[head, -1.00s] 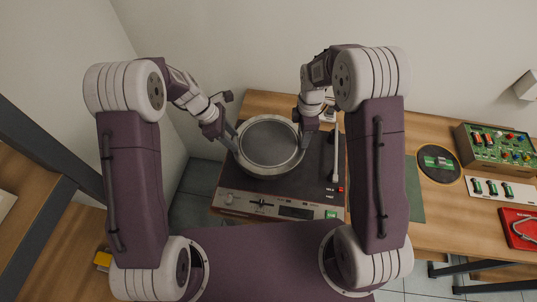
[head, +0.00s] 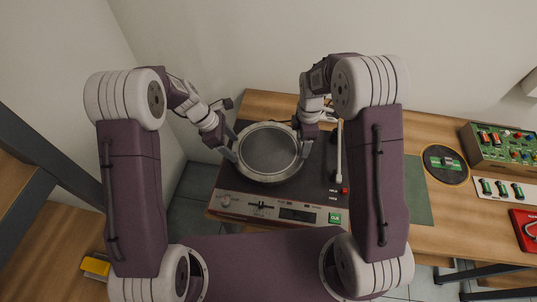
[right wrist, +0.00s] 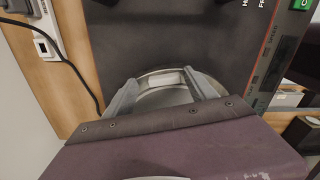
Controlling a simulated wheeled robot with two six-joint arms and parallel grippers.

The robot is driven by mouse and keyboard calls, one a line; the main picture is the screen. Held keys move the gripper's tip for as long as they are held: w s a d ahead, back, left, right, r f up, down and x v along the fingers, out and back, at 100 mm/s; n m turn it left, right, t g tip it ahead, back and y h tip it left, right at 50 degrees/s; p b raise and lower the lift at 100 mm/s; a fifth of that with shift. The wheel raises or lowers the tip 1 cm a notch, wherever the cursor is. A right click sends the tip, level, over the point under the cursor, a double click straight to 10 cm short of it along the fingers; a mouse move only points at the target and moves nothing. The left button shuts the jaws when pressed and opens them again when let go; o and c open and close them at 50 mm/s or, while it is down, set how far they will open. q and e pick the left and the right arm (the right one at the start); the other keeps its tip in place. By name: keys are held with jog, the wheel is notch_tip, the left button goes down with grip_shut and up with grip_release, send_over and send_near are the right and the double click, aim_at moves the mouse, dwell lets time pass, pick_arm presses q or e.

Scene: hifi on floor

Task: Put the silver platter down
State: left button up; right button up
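The silver platter (head: 269,152) is a round, shallow metal disc with a bright rim. It lies level over the left part of the dark turntable deck (head: 232,186); I cannot tell whether it sits fully on it. My left gripper (head: 232,148) is at the platter's left edge with its fingers spread. My right gripper (head: 305,142) is at the right edge. In the right wrist view its fingers (right wrist: 163,92) stand apart, with the platter's rim (right wrist: 150,80) showing between them. The platter's underside is hidden.
The tonearm (head: 339,150) stands close to the right of my right gripper. A control panel (head: 275,208) runs along the deck's front. A green mat (head: 417,195), a round black mat (head: 445,164) and a circuit board box (head: 497,145) lie further right. A wall rises behind.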

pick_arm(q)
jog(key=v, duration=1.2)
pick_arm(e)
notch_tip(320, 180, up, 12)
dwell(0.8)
+ + + + +
Set exercise -> Repeat the data exactly, without the pictures.

The solution ->
[head, -1.00s] 
[head, +0.00s] 
[right wrist, +0.00s] 
Controlling a simulated wheeled robot with two six-joint arms and parallel grippers.

The robot is driven by mouse and keyboard calls, one a line; the main picture is the screen. Held keys move the gripper's tip for as long as they are held: w s a d ahead, back, left, right, r f up, down and x v along the fingers, out and back, at 100 mm/s; n m turn it left, right, t g tip it ahead, back and y h tip it left, right at 50 degrees/s; p b raise and lower the lift at 100 mm/s; a fifth of that with shift. The wheel raises or lowers the tip 1 cm a notch, wherever the cursor is. A right click sends the tip, level, over the point under the cursor, a double click straight to 10 cm short of it along the fingers; a mouse move only points at the target and moves nothing. The left button shuts the jaws when pressed and opens them again when let go; o and c open and close them at 50 mm/s or, while it is down, set how far they will open. q and e pick the left and the right arm (the right one at the start); the other keeps its tip in place. By name: keys are held with jog, the wheel is notch_tip, the left button goes down with grip_shut and up with grip_release, send_over and send_near are the right and the double click, aim_at moves the mouse, dwell lets time pass, pick_arm presses q or e.

Scene: hifi on floor

Task: Put the silver platter down
State: left button up; right button up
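The silver platter (head: 269,152) is a round, shallow metal disc with a bright rim. It lies level over the left part of the dark turntable deck (head: 232,186); I cannot tell whether it sits fully on it. My left gripper (head: 232,148) is at the platter's left edge with its fingers spread. My right gripper (head: 305,142) is at the right edge. In the right wrist view its fingers (right wrist: 163,92) stand apart, with the platter's rim (right wrist: 150,80) showing between them. The platter's underside is hidden.
The tonearm (head: 339,150) stands close to the right of my right gripper. A control panel (head: 275,208) runs along the deck's front. A green mat (head: 417,195), a round black mat (head: 445,164) and a circuit board box (head: 497,145) lie further right. A wall rises behind.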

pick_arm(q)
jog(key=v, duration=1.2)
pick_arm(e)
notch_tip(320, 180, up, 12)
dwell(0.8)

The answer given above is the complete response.